Task details — Isolate every line in the records below with "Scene" in it.

Material provided —
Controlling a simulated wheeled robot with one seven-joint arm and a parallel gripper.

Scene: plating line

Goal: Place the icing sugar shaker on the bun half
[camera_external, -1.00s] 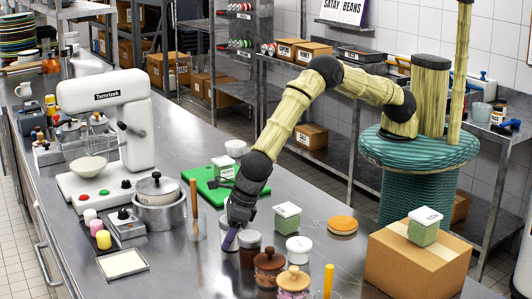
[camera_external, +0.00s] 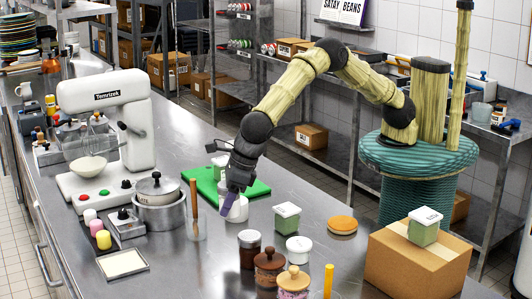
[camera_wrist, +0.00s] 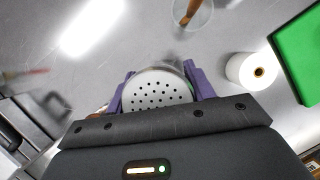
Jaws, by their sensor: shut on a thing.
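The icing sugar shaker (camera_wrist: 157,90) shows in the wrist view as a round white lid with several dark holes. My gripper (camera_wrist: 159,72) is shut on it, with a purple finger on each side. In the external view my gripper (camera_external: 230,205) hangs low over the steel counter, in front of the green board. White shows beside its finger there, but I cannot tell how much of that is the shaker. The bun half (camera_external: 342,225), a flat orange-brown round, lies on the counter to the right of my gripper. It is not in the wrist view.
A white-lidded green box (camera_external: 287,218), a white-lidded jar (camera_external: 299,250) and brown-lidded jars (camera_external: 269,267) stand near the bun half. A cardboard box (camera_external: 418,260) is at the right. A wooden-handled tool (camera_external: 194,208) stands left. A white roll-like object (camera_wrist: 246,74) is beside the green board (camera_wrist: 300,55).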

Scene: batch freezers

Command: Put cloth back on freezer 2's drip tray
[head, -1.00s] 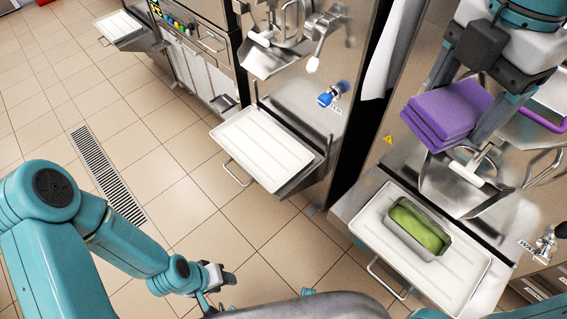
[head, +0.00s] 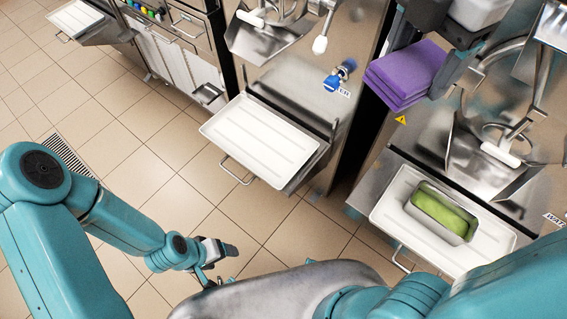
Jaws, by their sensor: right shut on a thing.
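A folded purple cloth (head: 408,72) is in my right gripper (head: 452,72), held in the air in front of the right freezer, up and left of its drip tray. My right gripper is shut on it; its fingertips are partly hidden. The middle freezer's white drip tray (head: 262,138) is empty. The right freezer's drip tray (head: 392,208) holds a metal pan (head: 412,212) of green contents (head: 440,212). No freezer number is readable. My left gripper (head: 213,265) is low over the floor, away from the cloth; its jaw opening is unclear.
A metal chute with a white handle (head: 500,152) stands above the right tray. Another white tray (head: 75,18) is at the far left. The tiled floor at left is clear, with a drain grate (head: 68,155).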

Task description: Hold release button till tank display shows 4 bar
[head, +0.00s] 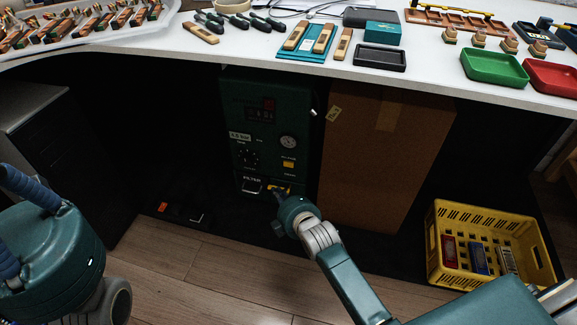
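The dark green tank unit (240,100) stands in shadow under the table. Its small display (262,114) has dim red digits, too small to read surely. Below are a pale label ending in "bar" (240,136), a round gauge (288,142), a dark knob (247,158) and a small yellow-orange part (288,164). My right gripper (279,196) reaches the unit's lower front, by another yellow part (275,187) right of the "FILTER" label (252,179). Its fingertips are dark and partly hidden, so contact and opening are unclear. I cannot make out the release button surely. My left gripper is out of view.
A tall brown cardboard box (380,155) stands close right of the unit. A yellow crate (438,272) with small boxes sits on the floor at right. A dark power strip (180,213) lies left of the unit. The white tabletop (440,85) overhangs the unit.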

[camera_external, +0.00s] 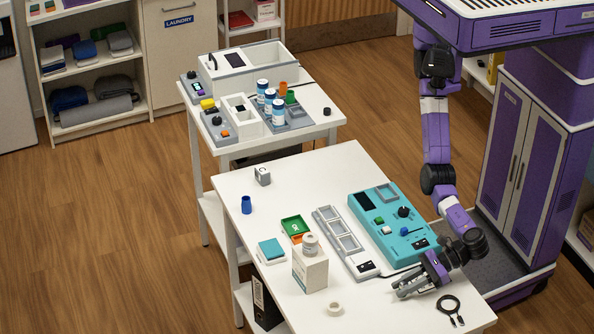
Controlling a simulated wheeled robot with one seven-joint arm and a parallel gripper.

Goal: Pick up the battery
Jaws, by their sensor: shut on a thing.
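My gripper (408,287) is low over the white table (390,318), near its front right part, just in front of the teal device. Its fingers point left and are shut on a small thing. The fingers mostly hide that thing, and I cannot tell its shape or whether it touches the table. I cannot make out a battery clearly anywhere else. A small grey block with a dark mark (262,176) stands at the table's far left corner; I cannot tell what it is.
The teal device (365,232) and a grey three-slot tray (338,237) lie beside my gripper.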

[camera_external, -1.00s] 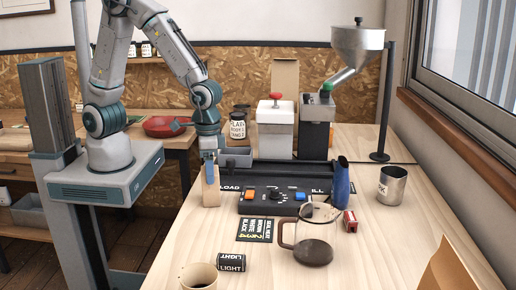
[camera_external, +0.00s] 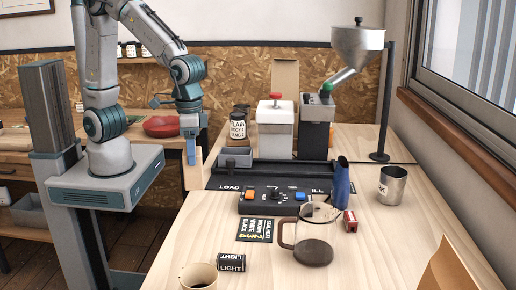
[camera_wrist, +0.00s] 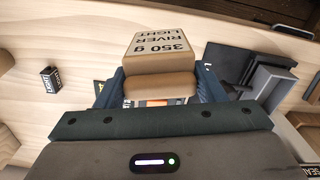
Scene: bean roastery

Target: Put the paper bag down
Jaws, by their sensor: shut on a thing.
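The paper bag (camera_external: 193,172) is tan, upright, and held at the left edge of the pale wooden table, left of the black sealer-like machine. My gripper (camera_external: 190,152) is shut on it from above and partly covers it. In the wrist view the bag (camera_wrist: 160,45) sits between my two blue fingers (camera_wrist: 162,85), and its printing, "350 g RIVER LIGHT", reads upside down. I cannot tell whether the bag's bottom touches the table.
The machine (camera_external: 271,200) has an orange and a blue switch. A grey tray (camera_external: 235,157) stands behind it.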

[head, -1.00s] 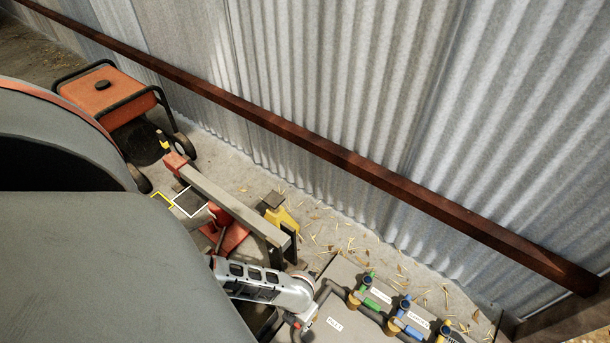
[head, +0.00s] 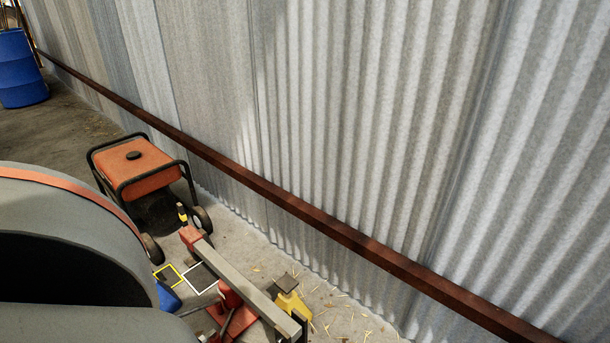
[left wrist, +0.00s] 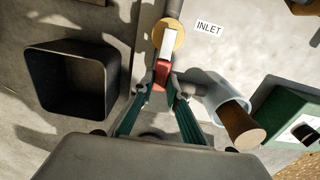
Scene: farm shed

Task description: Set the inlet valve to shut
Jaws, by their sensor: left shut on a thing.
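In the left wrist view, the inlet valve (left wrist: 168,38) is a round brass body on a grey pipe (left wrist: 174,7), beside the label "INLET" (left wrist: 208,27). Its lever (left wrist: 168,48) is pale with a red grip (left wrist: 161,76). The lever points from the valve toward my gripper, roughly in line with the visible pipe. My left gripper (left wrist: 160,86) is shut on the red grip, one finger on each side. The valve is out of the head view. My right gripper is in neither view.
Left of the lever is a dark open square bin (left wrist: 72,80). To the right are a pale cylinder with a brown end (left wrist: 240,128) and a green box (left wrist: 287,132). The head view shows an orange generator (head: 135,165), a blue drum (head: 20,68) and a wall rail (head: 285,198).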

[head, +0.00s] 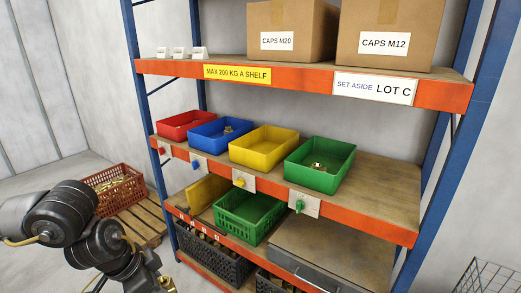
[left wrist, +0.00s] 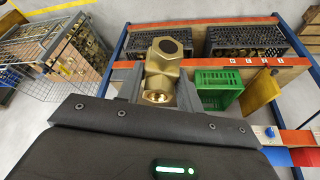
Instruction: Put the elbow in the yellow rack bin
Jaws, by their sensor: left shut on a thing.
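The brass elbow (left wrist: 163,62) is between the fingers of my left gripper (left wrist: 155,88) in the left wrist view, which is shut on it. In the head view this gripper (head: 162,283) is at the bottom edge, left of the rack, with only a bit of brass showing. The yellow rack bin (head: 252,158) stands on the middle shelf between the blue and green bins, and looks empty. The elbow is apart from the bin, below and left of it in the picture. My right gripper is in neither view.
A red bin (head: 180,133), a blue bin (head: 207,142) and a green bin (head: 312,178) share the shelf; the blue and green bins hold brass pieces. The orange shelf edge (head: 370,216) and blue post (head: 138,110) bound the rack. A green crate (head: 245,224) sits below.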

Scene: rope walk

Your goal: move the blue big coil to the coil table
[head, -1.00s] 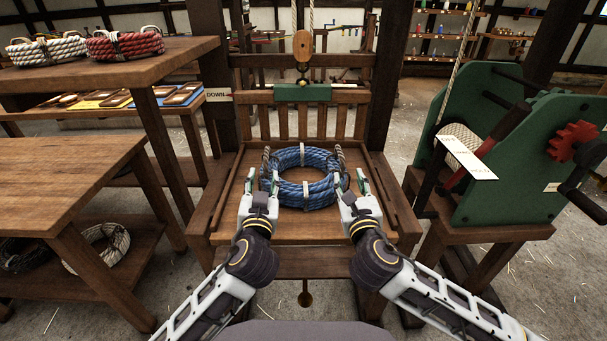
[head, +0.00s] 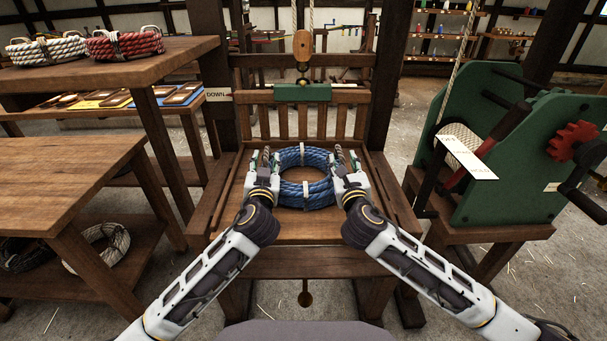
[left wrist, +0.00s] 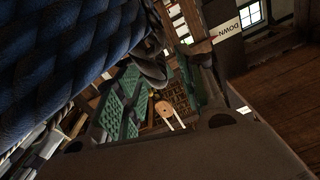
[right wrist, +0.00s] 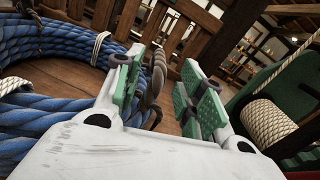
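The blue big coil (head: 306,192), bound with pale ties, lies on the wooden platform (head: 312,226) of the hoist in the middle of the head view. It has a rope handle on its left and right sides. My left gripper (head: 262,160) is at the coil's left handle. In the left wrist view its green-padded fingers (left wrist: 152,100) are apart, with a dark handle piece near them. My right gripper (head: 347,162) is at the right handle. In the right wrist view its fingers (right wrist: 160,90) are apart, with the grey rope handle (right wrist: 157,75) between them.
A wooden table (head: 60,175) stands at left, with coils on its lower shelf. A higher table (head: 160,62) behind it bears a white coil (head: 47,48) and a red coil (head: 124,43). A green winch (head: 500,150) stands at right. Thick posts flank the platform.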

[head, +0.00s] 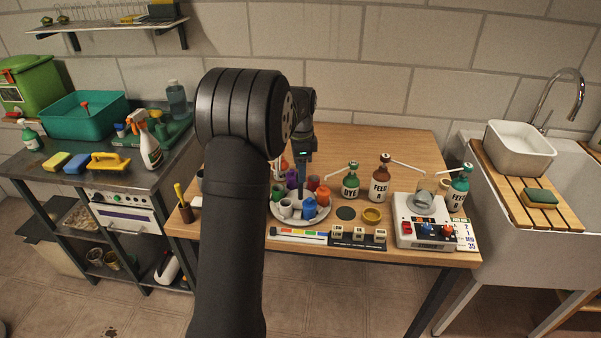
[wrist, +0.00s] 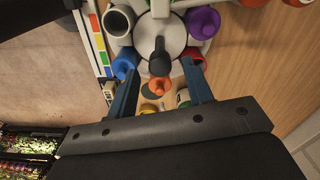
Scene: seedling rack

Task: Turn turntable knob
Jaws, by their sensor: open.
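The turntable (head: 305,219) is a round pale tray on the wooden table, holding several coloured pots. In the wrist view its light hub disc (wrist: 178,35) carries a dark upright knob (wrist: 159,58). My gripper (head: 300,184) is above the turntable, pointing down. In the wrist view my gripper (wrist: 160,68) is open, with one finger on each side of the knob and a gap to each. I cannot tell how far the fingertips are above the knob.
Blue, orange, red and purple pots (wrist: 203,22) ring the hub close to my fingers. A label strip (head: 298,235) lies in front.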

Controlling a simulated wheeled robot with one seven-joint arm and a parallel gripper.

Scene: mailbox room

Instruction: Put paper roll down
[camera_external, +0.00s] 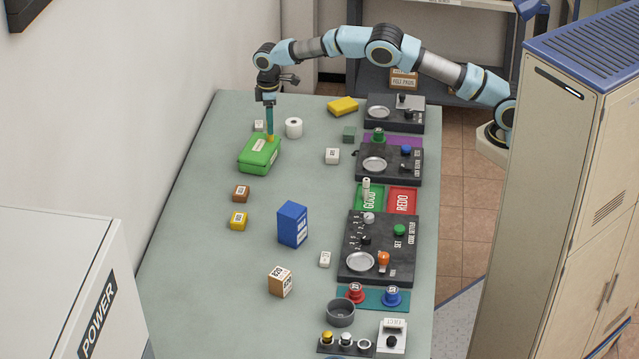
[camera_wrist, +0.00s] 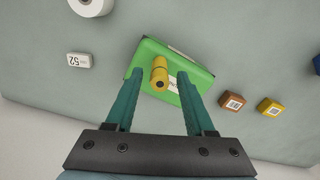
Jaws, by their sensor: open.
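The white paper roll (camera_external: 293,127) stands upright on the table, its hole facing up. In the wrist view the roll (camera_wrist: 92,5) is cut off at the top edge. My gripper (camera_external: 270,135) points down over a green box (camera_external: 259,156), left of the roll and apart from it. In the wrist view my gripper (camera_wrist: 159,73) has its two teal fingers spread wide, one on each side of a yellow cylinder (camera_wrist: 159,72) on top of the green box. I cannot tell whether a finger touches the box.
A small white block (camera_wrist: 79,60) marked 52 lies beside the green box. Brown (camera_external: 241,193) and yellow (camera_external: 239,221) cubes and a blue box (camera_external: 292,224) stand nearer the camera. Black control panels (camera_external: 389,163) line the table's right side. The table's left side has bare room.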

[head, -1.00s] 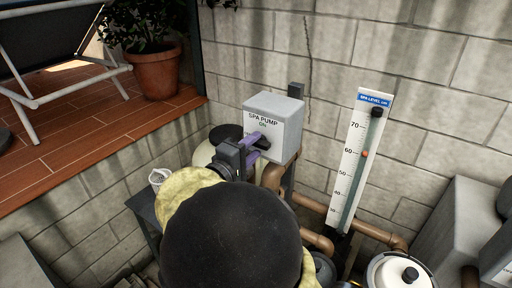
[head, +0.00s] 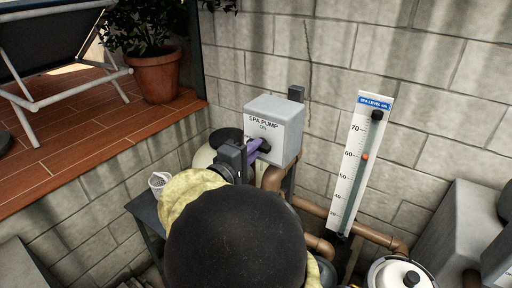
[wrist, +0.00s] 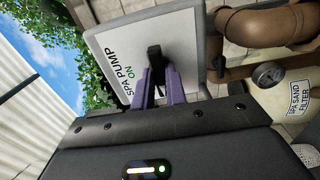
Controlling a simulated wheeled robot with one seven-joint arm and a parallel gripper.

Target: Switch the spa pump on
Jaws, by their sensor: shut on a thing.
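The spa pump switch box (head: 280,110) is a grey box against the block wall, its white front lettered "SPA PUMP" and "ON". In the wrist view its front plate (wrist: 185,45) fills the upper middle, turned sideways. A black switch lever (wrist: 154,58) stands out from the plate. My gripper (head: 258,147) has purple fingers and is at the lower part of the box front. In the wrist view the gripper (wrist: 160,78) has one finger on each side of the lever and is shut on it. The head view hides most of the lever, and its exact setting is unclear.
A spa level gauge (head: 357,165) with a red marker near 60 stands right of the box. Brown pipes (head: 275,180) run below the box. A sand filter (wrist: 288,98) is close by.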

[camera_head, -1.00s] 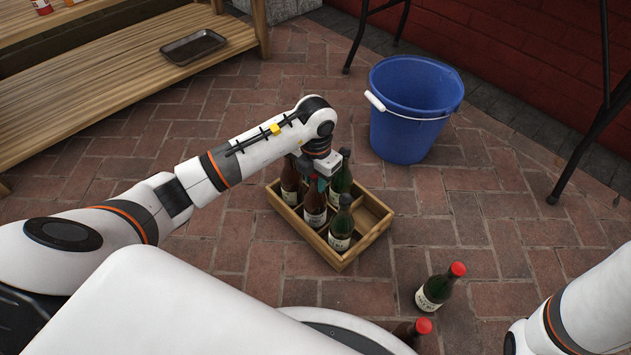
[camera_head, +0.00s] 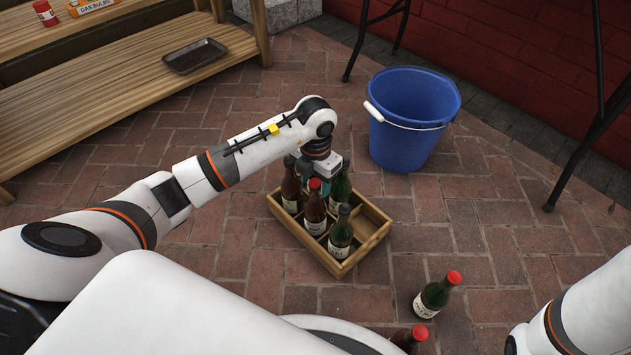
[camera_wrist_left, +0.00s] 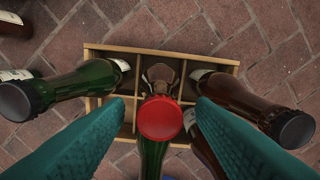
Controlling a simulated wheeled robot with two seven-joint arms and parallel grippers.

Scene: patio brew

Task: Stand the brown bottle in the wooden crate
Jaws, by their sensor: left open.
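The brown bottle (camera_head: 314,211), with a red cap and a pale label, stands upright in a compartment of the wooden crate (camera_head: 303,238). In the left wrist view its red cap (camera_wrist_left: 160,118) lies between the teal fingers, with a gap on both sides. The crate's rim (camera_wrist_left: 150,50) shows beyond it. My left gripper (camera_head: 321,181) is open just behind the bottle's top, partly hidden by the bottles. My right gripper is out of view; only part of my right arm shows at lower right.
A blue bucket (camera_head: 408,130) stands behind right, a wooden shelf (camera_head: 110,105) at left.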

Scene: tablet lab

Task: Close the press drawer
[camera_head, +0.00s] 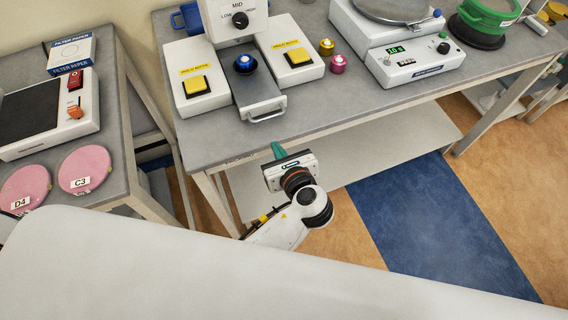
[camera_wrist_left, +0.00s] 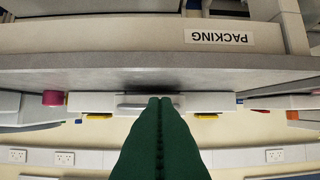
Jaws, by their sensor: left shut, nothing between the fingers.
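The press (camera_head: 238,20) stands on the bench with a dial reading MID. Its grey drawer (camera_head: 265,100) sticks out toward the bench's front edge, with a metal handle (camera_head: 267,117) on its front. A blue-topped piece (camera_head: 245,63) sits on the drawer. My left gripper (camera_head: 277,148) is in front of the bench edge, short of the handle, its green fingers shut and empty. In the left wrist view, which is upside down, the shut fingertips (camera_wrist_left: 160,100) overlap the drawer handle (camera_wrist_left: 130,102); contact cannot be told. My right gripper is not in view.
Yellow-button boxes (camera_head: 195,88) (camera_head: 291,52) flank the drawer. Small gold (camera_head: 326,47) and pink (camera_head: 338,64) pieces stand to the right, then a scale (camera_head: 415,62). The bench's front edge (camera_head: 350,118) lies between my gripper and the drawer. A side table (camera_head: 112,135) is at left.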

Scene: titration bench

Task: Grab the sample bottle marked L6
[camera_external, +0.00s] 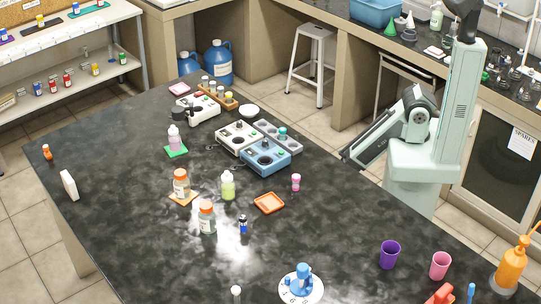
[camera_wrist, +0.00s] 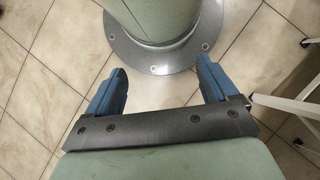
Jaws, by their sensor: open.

Solution to the exercise —
Scene: plating line
Scene: batch freezers
Scene: bean roastery
Scene: farm shed
Scene: rope walk
Scene: seedling rack
Scene: mailbox room
Scene: patio brew
Scene: tablet lab
Scene: titration bench

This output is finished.